Show every line in the records below that contains the word "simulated".

Data records:
════════

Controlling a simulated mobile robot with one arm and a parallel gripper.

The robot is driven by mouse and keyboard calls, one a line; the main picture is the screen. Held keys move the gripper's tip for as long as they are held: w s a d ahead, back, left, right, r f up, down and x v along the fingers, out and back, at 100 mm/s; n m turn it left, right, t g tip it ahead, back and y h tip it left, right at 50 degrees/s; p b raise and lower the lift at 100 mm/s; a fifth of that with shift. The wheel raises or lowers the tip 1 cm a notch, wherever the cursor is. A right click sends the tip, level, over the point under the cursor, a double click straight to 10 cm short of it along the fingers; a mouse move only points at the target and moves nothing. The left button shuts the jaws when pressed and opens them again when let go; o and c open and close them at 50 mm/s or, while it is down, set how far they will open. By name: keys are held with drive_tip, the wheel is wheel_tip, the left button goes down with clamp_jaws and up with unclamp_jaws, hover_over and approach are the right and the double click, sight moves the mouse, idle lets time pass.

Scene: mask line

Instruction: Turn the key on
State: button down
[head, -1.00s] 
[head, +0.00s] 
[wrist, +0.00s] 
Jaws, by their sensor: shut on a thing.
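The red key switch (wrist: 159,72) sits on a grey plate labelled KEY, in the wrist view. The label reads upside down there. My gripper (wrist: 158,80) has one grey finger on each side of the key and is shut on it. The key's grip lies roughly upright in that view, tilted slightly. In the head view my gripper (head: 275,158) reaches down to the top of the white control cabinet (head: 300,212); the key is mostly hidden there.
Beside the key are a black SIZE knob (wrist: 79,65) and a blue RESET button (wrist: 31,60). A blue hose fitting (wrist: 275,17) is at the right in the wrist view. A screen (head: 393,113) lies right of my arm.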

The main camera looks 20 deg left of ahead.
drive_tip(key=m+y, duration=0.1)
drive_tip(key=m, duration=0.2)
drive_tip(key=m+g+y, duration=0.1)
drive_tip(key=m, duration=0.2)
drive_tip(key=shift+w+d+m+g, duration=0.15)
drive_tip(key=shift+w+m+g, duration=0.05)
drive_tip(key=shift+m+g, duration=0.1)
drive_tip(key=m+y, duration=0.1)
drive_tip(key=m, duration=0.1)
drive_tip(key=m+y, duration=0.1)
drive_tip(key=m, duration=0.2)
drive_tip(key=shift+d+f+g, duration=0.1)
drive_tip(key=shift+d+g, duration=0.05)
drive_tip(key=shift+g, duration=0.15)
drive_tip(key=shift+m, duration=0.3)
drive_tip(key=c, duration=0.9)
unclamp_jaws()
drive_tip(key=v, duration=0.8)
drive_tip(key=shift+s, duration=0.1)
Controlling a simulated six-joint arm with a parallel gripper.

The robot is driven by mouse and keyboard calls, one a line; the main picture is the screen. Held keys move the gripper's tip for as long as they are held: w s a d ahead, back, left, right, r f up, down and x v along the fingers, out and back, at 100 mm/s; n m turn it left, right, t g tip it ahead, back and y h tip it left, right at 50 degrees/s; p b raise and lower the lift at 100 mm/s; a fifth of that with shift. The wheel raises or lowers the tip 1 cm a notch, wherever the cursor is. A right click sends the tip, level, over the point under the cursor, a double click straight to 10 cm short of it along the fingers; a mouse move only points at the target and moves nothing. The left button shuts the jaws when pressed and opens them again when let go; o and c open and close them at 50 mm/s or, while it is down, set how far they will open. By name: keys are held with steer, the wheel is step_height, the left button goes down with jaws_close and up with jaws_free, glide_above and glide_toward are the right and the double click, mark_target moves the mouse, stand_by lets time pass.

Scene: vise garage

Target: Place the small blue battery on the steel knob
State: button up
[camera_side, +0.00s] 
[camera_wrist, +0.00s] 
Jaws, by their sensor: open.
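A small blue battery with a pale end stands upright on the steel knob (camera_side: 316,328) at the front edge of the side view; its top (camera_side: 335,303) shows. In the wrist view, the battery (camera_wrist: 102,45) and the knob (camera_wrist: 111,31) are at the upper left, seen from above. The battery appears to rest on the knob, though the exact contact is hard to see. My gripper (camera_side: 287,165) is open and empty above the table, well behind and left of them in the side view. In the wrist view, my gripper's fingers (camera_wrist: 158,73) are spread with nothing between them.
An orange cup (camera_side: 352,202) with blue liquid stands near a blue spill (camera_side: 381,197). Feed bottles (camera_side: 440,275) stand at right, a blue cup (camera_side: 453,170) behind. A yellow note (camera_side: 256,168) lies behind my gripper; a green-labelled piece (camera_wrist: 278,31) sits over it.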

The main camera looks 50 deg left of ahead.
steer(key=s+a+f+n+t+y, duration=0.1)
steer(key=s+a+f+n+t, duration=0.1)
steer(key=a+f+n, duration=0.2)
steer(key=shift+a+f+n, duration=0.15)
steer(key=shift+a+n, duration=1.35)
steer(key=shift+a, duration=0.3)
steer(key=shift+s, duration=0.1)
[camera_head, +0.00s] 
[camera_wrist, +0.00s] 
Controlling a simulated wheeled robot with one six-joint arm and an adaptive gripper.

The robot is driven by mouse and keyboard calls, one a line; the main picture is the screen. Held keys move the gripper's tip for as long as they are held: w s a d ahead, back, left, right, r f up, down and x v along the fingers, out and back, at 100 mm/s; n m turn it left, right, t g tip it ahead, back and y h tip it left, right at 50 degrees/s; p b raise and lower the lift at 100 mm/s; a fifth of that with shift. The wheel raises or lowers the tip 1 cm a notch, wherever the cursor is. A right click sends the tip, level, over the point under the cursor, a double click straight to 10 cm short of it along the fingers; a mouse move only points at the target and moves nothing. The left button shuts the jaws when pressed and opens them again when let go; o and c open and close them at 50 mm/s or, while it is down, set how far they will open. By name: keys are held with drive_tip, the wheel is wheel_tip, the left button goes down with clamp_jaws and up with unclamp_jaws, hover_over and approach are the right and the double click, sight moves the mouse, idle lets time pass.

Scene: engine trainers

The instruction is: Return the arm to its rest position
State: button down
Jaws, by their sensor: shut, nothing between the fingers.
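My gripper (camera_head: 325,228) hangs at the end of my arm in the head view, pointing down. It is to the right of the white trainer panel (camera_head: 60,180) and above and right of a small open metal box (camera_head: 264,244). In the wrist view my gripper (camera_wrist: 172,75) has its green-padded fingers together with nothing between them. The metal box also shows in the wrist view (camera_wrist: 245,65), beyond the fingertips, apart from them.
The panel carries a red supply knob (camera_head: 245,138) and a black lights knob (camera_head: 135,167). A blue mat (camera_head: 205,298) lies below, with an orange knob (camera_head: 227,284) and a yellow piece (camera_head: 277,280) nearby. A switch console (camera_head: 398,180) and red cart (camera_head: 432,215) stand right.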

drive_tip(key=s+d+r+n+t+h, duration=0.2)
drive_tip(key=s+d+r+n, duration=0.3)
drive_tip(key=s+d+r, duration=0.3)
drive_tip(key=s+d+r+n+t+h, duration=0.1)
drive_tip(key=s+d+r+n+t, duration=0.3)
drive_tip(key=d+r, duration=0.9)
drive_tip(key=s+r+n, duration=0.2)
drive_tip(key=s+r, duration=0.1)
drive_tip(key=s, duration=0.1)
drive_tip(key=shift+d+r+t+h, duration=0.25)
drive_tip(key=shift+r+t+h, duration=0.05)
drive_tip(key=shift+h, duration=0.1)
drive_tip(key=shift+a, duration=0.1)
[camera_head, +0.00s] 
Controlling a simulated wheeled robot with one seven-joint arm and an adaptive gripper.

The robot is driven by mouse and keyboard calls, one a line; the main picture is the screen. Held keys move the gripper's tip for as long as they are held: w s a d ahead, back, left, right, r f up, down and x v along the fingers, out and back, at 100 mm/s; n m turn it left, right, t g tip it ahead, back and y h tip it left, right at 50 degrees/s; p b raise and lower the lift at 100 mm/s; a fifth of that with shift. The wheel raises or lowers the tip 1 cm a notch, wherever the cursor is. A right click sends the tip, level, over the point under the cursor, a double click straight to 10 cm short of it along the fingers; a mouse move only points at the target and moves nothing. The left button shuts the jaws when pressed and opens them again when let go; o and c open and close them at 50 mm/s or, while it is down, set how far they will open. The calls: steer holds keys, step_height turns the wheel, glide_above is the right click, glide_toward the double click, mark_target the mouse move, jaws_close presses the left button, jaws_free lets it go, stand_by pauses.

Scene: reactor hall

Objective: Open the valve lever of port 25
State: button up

════════

Answer:
Controlling a simulated mobile robot with one arm and a parallel gripper.
Controlling a simulated six-joint arm with a parallel gripper.
Controlling a simulated wheeled robot with one six-joint arm and an adaptive gripper.
Controlling a simulated wheeled robot with one seven-joint arm and an adaptive gripper.

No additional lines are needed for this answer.